Dataset rows:
=-=-=-=-=
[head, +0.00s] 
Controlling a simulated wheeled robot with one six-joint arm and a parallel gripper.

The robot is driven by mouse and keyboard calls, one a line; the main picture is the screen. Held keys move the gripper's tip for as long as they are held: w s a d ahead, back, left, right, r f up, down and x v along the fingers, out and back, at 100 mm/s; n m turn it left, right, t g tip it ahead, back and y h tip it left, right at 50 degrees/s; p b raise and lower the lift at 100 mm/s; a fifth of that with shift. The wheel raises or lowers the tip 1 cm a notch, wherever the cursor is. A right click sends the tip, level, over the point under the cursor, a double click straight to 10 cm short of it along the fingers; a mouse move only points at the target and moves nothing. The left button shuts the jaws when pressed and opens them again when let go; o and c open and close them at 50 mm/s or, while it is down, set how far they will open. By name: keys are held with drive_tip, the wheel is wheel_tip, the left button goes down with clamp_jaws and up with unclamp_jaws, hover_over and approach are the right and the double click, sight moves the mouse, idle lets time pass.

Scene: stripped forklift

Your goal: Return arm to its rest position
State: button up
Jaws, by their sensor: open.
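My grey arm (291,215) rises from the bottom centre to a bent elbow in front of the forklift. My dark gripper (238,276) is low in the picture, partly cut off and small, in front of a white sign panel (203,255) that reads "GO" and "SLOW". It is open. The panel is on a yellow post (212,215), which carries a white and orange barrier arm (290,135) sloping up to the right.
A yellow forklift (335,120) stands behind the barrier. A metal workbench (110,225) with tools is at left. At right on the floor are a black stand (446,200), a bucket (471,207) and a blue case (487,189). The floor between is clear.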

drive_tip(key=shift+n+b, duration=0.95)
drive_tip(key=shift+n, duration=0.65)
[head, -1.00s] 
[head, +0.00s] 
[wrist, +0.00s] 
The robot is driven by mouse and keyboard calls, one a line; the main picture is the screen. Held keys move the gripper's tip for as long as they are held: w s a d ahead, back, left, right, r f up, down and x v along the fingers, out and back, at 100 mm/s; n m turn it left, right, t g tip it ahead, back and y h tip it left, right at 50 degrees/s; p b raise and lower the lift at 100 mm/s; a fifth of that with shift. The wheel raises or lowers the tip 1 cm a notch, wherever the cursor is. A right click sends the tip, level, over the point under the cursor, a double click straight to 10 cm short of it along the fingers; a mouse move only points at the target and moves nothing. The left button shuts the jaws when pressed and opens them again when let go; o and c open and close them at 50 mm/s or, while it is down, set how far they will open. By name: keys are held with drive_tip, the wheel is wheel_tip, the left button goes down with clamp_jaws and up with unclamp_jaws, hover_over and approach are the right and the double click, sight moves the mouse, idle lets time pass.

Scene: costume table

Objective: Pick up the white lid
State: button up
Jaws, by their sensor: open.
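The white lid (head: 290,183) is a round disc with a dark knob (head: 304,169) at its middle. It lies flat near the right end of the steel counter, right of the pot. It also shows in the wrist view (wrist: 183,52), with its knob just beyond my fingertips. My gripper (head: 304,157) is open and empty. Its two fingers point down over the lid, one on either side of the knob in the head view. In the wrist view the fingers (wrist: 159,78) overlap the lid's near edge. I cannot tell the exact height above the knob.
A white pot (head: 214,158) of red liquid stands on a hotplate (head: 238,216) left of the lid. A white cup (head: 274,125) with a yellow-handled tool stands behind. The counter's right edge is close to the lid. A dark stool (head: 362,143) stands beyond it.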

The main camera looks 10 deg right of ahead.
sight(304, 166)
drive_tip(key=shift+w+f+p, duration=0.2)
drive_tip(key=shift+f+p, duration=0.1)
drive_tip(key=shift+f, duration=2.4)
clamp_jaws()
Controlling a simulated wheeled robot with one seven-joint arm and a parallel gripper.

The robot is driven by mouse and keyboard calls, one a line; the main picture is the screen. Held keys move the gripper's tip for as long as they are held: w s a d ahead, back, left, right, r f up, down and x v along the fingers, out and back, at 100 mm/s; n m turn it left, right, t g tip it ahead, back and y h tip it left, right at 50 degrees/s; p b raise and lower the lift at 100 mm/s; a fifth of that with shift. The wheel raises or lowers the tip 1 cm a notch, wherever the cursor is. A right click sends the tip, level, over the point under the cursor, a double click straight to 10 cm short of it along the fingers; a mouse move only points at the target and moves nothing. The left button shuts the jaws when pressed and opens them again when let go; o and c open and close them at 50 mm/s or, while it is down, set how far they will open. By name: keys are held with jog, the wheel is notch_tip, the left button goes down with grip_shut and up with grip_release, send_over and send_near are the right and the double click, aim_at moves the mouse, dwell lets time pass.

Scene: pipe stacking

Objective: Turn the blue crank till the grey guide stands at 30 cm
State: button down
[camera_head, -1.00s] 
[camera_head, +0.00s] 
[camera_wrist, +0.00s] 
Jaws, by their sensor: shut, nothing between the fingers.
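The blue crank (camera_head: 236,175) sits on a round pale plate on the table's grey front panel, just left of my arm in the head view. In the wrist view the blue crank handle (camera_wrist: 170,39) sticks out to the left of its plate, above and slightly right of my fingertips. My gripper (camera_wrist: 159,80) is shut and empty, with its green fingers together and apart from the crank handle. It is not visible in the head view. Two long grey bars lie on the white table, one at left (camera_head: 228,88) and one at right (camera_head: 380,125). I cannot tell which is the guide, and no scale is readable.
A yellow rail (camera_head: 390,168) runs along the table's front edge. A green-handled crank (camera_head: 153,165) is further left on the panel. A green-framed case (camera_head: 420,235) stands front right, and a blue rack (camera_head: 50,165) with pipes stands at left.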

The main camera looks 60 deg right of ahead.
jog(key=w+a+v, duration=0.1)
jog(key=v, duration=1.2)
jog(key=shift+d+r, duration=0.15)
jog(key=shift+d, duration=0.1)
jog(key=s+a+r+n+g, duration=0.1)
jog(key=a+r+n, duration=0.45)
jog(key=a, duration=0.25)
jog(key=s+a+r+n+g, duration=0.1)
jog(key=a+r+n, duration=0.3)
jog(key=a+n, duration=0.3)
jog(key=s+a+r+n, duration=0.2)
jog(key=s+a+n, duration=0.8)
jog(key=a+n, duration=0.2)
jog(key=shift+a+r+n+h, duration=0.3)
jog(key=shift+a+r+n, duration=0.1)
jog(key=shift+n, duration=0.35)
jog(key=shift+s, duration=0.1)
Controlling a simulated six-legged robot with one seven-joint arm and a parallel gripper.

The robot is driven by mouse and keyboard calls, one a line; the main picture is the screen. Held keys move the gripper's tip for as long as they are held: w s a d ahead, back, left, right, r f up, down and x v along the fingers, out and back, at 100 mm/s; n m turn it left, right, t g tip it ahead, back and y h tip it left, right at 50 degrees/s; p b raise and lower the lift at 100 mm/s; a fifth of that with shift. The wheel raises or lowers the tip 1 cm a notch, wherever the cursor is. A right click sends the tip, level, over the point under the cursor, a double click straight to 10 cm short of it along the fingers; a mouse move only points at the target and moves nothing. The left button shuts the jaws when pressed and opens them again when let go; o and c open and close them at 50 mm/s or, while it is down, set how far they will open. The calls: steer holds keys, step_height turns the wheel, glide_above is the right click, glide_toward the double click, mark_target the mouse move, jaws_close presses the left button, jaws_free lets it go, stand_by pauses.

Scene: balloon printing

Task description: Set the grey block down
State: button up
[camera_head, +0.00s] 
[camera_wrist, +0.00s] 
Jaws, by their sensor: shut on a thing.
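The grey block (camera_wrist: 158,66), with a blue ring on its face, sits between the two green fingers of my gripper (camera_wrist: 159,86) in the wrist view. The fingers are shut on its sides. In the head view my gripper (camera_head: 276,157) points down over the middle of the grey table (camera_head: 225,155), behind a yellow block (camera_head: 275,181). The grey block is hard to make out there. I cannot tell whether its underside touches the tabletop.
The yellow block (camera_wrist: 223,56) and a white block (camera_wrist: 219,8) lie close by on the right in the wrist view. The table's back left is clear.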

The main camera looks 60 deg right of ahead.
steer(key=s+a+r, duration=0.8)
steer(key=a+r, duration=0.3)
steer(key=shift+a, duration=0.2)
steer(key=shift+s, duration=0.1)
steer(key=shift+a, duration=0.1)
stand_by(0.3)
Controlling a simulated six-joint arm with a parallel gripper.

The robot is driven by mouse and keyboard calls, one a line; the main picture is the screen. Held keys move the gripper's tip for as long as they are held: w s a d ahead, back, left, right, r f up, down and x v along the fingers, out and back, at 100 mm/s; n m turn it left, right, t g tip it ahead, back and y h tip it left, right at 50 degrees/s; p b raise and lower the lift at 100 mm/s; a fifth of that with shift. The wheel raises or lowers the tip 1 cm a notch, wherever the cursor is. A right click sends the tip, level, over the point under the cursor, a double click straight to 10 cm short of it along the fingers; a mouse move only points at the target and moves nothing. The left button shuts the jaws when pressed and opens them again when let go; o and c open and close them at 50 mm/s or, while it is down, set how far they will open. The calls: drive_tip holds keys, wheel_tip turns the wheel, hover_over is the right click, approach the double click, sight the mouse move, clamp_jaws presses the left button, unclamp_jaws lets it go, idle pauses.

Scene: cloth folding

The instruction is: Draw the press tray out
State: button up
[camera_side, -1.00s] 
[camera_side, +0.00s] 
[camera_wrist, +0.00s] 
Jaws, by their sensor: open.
=-=-=-=-=
In the records above, find each line with the word "joint" and copy it.

Result of this task:
Controlling a simulated wheeled robot with one six-joint arm and a parallel gripper.
Controlling a simulated wheeled robot with one seven-joint arm and a parallel gripper.
Controlling a simulated six-legged robot with one seven-joint arm and a parallel gripper.
Controlling a simulated six-joint arm with a parallel gripper.

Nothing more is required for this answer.